Chesnut Sarkisian, Ellen. "Deli Sarkis: The Scars He Carried" Minneapolis, MN: Two Harbors Press, 2014, 186 pages, with maps and photographs. Signed by the author copy.




Author tells story of her father’s survival during the Armenian Genocide 1915-23. Deli Sarkis or “Crazy” Sarkis in Turkish (he made up his name later when enlisting into Greek army) was ten-years-old when deported with his family from village of Keramet near Lake Iznik. From 1,200 inhabitants of the village only 40-45 would survived. Perhaps deportee must be “crazy” to survive the horrors of the deportation, all the killings and tortures, hunger and thirst, and total despair, the events and scenes truly unimaginable that only eyewitness could recall. “The gendarmes were still guarding us, but now we were completely encircled by ferocious looking Arabs. I remember how terribly poor they appeared as they stared at our possessions, our children, and young women. Then, almost as if they responded to an invisible signal to attack, they let out blood-curdling cries and, lifting above their heads terrifying metal rods, they began hurriedly moving through our convoy and smashing our young and older men with these awful weapons…so many in the convoy were dying or losing their minds. It was here that I observed a five-or-six-year-old boy, arms outstretched, moving around in circles and chirping like a lost bird…my mother had given me coins to swallow one at a time. When I was able to crap out a coin, we would buy bread from Arab villagers. Mostly our ‘diet’ consisted of raw frogs, raw fish, turtles, and snakes.” (pp. 50, 51). In 1922, Sarkis enlisted in Greek army fighting with the Turks and survived the massacre of the Greek and Armenian population of Smyrna. “I was asked much later which experience had been worse for me: the massacres and deportations into the wasteland of Syria or the burning and destruction of the population and city of Smyrna. Without hesitation, I would have to say Smyrna. I don’t think anyone can imagine the heartrending scenes that I witnessed…My cousin Krikor survived the burning of Smyrna as I did. Later, while living with relatives in France, he lost his mind and died in an asylum.” (p. 91).

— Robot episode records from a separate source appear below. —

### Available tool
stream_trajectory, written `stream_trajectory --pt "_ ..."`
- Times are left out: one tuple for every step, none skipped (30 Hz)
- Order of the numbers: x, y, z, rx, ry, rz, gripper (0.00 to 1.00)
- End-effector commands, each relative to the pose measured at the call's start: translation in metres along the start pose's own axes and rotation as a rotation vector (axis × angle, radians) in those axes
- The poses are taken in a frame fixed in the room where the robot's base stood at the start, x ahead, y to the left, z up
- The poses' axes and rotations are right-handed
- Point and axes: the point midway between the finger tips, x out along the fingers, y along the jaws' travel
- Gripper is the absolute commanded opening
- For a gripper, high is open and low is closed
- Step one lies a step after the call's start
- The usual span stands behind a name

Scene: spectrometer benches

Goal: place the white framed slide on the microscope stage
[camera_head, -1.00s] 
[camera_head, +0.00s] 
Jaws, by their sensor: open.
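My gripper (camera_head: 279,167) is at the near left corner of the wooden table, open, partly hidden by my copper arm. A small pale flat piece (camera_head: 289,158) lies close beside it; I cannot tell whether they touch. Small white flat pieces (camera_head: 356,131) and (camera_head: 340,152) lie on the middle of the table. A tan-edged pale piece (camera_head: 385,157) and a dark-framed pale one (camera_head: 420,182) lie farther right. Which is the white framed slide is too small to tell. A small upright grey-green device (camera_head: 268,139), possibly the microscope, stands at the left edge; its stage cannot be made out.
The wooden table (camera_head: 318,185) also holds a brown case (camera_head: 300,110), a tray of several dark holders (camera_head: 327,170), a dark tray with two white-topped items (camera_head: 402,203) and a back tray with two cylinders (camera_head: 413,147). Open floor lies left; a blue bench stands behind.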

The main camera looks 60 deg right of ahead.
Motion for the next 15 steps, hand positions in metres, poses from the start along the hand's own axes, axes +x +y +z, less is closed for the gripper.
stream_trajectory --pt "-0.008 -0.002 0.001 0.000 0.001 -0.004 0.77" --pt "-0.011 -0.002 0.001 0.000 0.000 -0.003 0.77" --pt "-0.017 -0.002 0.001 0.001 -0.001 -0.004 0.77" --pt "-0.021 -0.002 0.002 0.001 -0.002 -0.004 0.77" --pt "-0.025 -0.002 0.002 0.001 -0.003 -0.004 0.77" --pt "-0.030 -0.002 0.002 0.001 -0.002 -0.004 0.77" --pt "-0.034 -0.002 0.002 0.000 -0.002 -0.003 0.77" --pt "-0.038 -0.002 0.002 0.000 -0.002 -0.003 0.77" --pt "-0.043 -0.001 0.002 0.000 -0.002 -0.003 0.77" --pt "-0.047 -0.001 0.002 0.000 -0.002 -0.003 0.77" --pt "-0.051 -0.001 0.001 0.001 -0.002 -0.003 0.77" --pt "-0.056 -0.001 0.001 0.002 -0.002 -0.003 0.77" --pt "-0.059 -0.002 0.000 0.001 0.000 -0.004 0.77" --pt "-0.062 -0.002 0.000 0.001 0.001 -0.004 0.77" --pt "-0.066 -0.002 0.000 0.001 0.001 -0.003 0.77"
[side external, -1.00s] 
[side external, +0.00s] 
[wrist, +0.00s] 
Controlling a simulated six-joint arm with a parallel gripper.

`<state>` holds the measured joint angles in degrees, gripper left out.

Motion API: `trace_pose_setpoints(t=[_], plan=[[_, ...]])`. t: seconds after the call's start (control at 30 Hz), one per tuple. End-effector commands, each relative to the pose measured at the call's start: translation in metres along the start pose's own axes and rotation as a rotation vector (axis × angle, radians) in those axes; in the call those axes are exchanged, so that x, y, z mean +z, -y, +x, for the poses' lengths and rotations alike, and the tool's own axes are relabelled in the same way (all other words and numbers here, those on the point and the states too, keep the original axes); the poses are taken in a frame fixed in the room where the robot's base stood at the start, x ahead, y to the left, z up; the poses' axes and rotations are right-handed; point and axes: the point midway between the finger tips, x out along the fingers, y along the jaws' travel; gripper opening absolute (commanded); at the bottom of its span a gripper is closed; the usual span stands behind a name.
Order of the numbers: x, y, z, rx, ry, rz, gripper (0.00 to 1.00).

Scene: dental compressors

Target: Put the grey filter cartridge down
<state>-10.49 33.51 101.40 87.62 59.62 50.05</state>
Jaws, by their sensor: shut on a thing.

The burning of Smyrna was ordered by Kemal Pasha Ataturk, future president of Turkey. “When the Turkish Republic was created in 1923 and Ataturk came to power…very few people could read the alphabet with its Arabic script…He called on the Armenian expert on the Turkish language, Hagop Martayan, who had been born in Turkey in 1895, graduated from Robert College in 1915, and was at that time living in Bulgaria. Martayan, in the 1930s, replaced the Ottoman script with a phonetic variant of the Latin. It was now possible for many more people to learn how to read. Ataturk also changed the man’s name to Dilacar, which means ‘tongue opener’ in Turkish, making it impossible for many in that country to know that an Armenian had transformed their language.” (p. 154).